** Goal **
Skip all pictures, then print the remaining material exactly.

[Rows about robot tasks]
▬▬▬▬▬▬
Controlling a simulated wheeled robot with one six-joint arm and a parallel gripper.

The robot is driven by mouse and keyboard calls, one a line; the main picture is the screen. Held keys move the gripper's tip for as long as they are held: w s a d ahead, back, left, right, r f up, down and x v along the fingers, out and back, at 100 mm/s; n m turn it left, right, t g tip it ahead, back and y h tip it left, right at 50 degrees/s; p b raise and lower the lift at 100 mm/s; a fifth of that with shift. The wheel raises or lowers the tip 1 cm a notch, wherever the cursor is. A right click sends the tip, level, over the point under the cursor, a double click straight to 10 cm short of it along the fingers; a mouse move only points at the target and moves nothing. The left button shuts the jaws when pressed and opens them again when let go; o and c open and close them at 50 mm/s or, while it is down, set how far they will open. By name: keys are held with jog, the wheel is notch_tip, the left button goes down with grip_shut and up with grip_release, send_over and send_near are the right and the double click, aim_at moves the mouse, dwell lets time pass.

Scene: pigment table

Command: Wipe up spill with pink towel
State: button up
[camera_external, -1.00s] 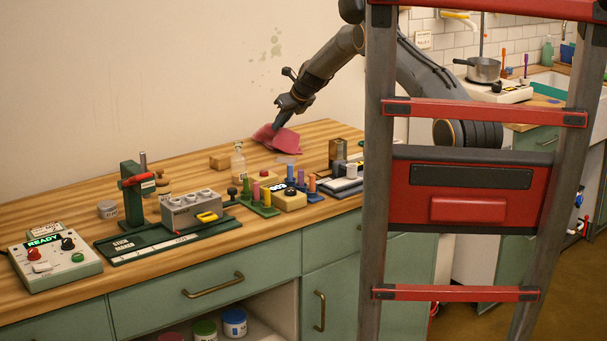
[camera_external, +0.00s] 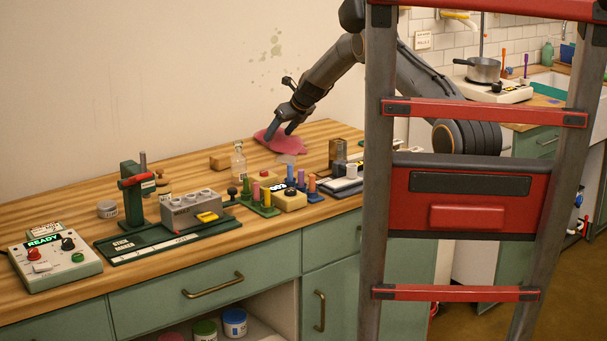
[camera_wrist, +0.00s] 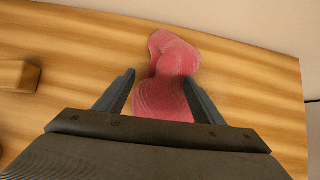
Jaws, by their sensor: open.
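The pink towel (camera_external: 298,143) lies flat and rumpled on the wooden worktop near the back wall. It also shows in the wrist view (camera_wrist: 168,80), partly between and beyond the fingers. My gripper (camera_external: 281,130) is just above the towel, fingers pointing down. In the wrist view my gripper (camera_wrist: 158,88) has its fingers spread wide, with nothing pinched between them. A faint pale patch (camera_external: 286,159) lies on the worktop just in front of the towel; I cannot tell if it is the spill.
Bare wood (camera_external: 175,178) lies to the left along the wall.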

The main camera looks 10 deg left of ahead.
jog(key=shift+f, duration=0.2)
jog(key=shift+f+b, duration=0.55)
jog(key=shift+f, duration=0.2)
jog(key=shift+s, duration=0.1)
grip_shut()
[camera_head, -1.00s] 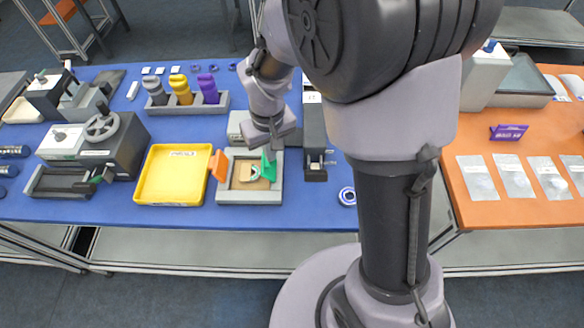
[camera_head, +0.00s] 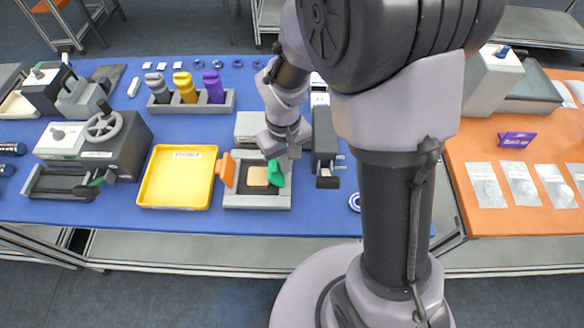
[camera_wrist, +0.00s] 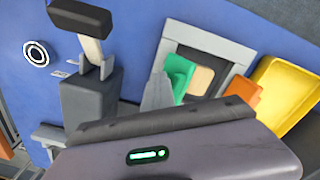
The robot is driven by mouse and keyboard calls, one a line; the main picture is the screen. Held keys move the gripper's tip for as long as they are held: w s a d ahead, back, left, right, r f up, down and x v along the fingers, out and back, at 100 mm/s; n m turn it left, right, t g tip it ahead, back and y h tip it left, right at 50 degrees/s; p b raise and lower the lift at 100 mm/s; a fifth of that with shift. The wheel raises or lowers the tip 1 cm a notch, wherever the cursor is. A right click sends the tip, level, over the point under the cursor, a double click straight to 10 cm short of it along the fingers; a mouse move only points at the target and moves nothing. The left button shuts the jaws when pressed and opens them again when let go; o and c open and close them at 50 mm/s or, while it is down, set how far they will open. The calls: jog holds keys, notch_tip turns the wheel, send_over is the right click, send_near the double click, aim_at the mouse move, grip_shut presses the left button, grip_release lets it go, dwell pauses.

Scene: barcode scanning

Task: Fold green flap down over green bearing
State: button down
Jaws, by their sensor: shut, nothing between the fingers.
▬▬▬▬▬▬
** Result of this exercise **
Controlling a simulated wheeled robot with one six-joint arm and a parallel gripper.

The robot is driven by mouse and keyboard calls, one a line; the main picture is the screen. Held keys move the gripper's tip for as long as they are held: w s a d ahead, back, left, right, r f up, down and x v along the fingers, out and back, at 100 mm/s; n m turn it left, right, t g tip it ahead, back and y h tip it left, right at 50 degrees/s; p b raise and lower the lift at 100 mm/s; a fifth of that with shift. The wheel raises or lowers the tip 1 cm a notch, wherever the cursor is. A right click sends the tip, level, over the point under the cursor, a double click straight to 10 cm short of it along the fingers; a mouse move only points at the target and moves nothing. The left button shuts the jaws when pressed and opens them again when let go; o and c open and close them at 50 mm/s or, while it is down, set how far they will open. By name: keys are held with jog, the wheel is notch_tip, the left button goes down with grip_shut and up with grip_release, send_over and send_near are the right and the double click, aim_at moves the mouse, dwell lets time pass.

Scene: pigment table

Command: Wipe up spill with pink towel
State: button up
[camera_external, -1.00s] 
[camera_external, +0.00s] 
[camera_wrist, +0.00s] 
Jaws, by their sensor: open.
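The pink towel (camera_external: 298,143) lies flat and rumpled on the wooden worktop near the back wall. It also shows in the wrist view (camera_wrist: 168,80), partly between and beyond the fingers. My gripper (camera_external: 281,130) is just above the towel, fingers pointing down. In the wrist view my gripper (camera_wrist: 158,88) has its fingers spread wide, with nothing pinched between them. A faint pale patch (camera_external: 286,159) lies on the worktop just in front of the towel; I cannot tell if it is the spill.
Bare wood (camera_external: 175,178) lies to the left along the wall.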

The main camera looks 10 deg left of ahead.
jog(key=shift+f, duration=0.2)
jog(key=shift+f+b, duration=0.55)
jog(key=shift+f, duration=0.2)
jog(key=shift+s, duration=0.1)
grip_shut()
[camera_head, -1.00s] 
[camera_head, +0.00s] 
[camera_wrist, +0.00s] 
The robot is driven by mouse and keyboard calls, one a line; the main picture is the screen. Held keys move the gripper's tip for as long as they are held: w s a d ahead, back, left, right, r f up, down and x v along the fingers, out and back, at 100 mm/s; n m turn it left, right, t g tip it ahead, back and y h tip it left, right at 50 degrees/s; p b raise and lower the lift at 100 mm/s; a fifth of that with shift. The wheel raises or lowers the tip 1 cm a notch, wherever the cursor is. A right click sends the tip, level, over the point under the cursor, a double click straight to 10 cm short of it along the fingers; a mouse move only points at the target and moves nothing. The left button shuts the jaws when pressed and opens them again when let go; o and c open and close them at 50 mm/s or, while it is down, set how far they will open. The calls: jog holds keys, notch_tip turns the wheel, send_over is the right click, send_near the double click, aim_at the mouse move, grip_shut presses the left button, grip_release lets it go, dwell pauses.

Scene: barcode scanning

Task: Fold green flap down over green bearing
State: button down
Jaws, by their sensor: shut, nothing between the fingers.

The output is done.